When we study the doctrine of the two natures of Christ we abruptly plunge into the ocean of God’s wisdom and a glorious truth that exceeds our intelligence. Yet it is good for the Christmas season to be filled with meditations like these:
- God the Son never ceased being fully divine. The manger contained the one who hung and continued to sustain the stars.
- God the Son took to himself a human nature.
- God the Son experienced his life on earth with the full weaknesses and vulnerabilities of his human nature, including the full force of temptations, yet without sin.
- God the Son chose to exist simultaneously with both a divine and human nature, neither one nature that is a mixture of both, nor temporarily one nature and then the other, but both natures at once and forever.
- In this Divine Incarnation, God the Son made himself the one, perfect, and only Mediator between God and man, the one perfect fulfillment of the law, the one perfect sacrifice for sins, the one perfect agent of God’s judgement and blessing for humanity.
What a mystery! What a glory! Joy to the world, the Lord has come!

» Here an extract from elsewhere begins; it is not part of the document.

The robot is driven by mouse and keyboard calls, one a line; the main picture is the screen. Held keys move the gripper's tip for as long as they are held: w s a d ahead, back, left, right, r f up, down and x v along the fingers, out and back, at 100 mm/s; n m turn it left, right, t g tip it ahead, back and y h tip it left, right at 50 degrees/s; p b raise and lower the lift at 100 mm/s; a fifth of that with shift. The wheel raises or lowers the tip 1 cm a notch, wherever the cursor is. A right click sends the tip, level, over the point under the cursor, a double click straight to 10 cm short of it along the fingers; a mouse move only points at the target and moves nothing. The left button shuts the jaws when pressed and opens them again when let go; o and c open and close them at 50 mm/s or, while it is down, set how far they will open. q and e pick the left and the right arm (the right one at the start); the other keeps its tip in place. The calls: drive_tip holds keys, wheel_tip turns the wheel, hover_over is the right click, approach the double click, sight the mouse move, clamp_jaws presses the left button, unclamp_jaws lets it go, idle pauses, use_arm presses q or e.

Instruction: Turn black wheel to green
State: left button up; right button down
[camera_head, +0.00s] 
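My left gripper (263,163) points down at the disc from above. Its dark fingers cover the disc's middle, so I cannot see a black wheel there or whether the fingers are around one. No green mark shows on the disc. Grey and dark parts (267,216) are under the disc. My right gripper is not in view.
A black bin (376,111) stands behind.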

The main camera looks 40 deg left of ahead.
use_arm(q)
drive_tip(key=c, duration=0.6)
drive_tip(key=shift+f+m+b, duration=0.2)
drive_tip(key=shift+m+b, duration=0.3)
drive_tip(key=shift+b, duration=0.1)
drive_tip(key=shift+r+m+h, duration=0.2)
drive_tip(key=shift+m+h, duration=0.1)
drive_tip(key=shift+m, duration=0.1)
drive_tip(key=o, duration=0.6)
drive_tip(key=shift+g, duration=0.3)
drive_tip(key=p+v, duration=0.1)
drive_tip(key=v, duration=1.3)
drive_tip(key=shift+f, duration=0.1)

May Christmas be filled with awe at God the Son Incarnate– fulfilling God’s plan and redeeming God’s people.
For a very thorough study of this topic I recommend the book God the Son Incarnate: The Doctrine of Christ by Stephen Wellum.

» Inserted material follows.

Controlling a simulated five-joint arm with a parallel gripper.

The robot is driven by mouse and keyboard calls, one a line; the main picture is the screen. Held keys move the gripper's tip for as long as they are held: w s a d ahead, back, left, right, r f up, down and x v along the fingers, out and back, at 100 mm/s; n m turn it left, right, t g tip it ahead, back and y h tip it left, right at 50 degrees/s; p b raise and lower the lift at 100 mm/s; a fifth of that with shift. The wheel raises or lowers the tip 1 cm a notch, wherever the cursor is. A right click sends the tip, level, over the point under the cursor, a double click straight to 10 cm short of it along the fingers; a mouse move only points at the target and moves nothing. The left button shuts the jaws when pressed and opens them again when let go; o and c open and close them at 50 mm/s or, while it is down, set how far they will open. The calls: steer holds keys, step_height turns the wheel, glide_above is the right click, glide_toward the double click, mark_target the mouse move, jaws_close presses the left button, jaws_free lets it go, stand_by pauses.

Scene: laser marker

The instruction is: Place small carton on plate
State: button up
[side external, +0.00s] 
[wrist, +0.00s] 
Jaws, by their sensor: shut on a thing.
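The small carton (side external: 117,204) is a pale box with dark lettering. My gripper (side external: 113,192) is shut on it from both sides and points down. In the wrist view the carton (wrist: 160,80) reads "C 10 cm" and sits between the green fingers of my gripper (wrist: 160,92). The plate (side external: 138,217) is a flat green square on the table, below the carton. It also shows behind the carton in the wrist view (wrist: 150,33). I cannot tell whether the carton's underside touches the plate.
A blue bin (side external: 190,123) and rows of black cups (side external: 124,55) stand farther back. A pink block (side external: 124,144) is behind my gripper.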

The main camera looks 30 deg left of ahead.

And here is the text of the great creed, with specific reference to the Biblical understanding of Christ, written by the church at Chalcedon in 451 AD to combat heresy:
We, then, following the holy Fathers, all with one consent, teach men to confess one and the same Son, our Lord Jesus Christ, the same perfect in Godhead and also perfect in manhood; truly God and truly man, of a reasonable [rational] soul and body; consubstantial [co-essential] with the Father according to the Godhead, and consubstantial with us according to the Manhood; in all things like unto us, without sin; begotten before all ages of the Father according to the Godhead, and in these latter days, for us and for our salvation, born of the Virgin Mary, the Mother of God, according to the Manhood; one and the same Christ, Son, Lord, only begotten, to be acknowledged in two natures, inconfusedly, unchangeably, indivisibly, inseparably; the distinction of natures being by no means taken away by the union, but rather the property of each nature being preserved, and concurring in one Person and one Subsistence, not parted or divided into two persons, but one and the same Son, and only begotten, God the Word, the Lord Jesus Christ; as the prophets from the beginning [have declared] concerning Him, and the Lord Jesus Christ Himself has taught us, and the Creed of the holy Fathers has handed down to us.